● WHAT THE TASK ASKS: Transcribe the listing in full, excluding any pictures.

● ROWS:
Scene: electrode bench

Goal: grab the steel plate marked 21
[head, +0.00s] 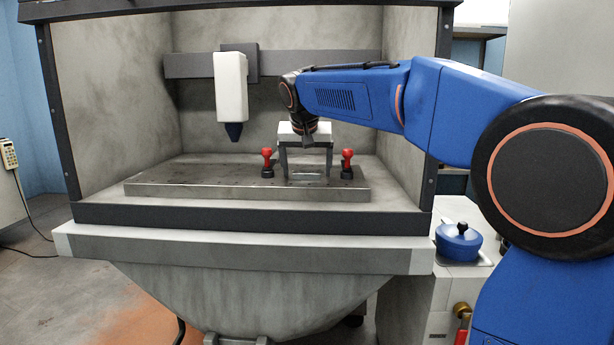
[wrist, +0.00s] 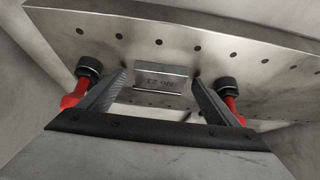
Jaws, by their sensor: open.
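A small steel plate (wrist: 165,78) with a dark marking on its face shows in the wrist view, between my fingertips. The marking appears upside down and is too small to read surely. In the head view the plate (head: 307,176) is a small light shape between the fingers on the perforated steel bed. My gripper (head: 306,176) is open, pointing down over the bed, with one finger on each side of the plate. In the wrist view both fingers of my gripper (wrist: 160,77) are spread, with gaps to the plate; I cannot tell their exact height above the bed.
Red-handled clamps with black bases stand close outside the fingers, one left (head: 267,162) and one right (head: 347,163). The steel bed (head: 200,180) is clear on its left half. A white machine head (head: 231,88) hangs left of my arm. Enclosure walls surround the back and sides.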

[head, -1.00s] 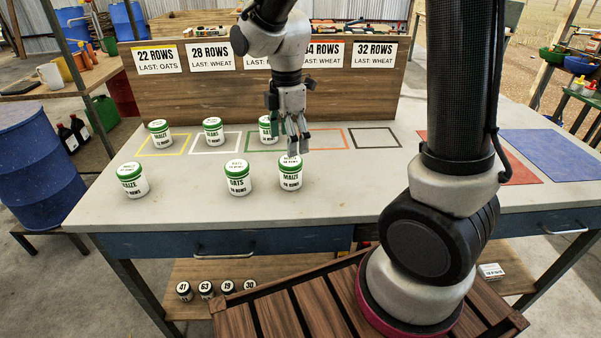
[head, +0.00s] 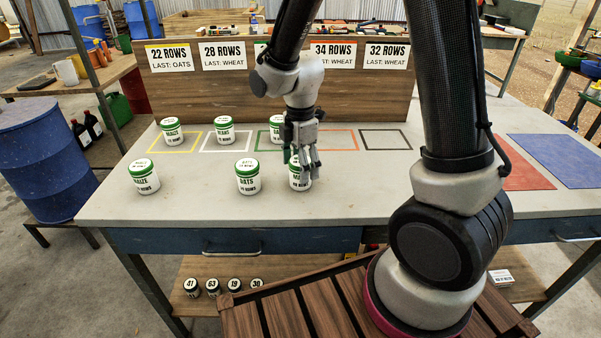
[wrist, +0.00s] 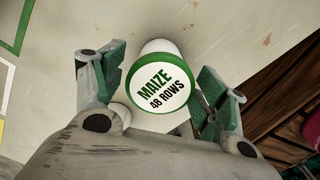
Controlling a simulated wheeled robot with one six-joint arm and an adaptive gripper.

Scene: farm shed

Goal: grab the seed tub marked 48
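The seed tub marked 48 (head: 297,182) is white with a green rim. It stands upright at the front of the bench, rightmost of the front tubs. In the wrist view its lid (wrist: 160,87) reads "MAIZE 48 ROWS". My gripper (head: 305,168) is at the tub's top and hides part of it. In the wrist view my gripper (wrist: 162,72) is open, one finger on each side of the lid. A gap shows on the left; on the right the finger is close to the rim, and I cannot tell if it touches.
An oats tub (head: 248,181) stands left of it, and a maize tub (head: 144,181) farther left. Behind, more tubs stand at the yellow (head: 172,131), white (head: 223,131) and green outlines (head: 277,128). The orange and black outlines (head: 385,139) are empty. A signboard (head: 200,99) closes the back.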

● ANSWER TO THIS EXERCISE:
Scene: electrode bench

Goal: grab the steel plate marked 21
[head, +0.00s] 
[wrist, +0.00s] 
Jaws, by their sensor: open.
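A small steel plate (wrist: 165,78) with a dark marking on its face shows in the wrist view, between my fingertips. The marking appears upside down and is too small to read surely. In the head view the plate (head: 307,176) is a small light shape between the fingers on the perforated steel bed. My gripper (head: 306,176) is open, pointing down over the bed, with one finger on each side of the plate. In the wrist view both fingers of my gripper (wrist: 160,77) are spread, with gaps to the plate; I cannot tell their exact height above the bed.
Red-handled clamps with black bases stand close outside the fingers, one left (head: 267,162) and one right (head: 347,163). The steel bed (head: 200,180) is clear on its left half. A white machine head (head: 231,88) hangs left of my arm. Enclosure walls surround the back and sides.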

[head, -1.00s] 
[head, +0.00s] 
[wrist, +0.00s] 
Controlling a simulated wheeled robot with one six-joint arm and an adaptive gripper.

Scene: farm shed

Goal: grab the seed tub marked 48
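The seed tub marked 48 (head: 297,182) is white with a green rim. It stands upright at the front of the bench, rightmost of the front tubs. In the wrist view its lid (wrist: 160,87) reads "MAIZE 48 ROWS". My gripper (head: 305,168) is at the tub's top and hides part of it. In the wrist view my gripper (wrist: 162,72) is open, one finger on each side of the lid. A gap shows on the left; on the right the finger is close to the rim, and I cannot tell if it touches.
An oats tub (head: 248,181) stands left of it, and a maize tub (head: 144,181) farther left. Behind, more tubs stand at the yellow (head: 172,131), white (head: 223,131) and green outlines (head: 277,128). The orange and black outlines (head: 385,139) are empty. A signboard (head: 200,99) closes the back.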

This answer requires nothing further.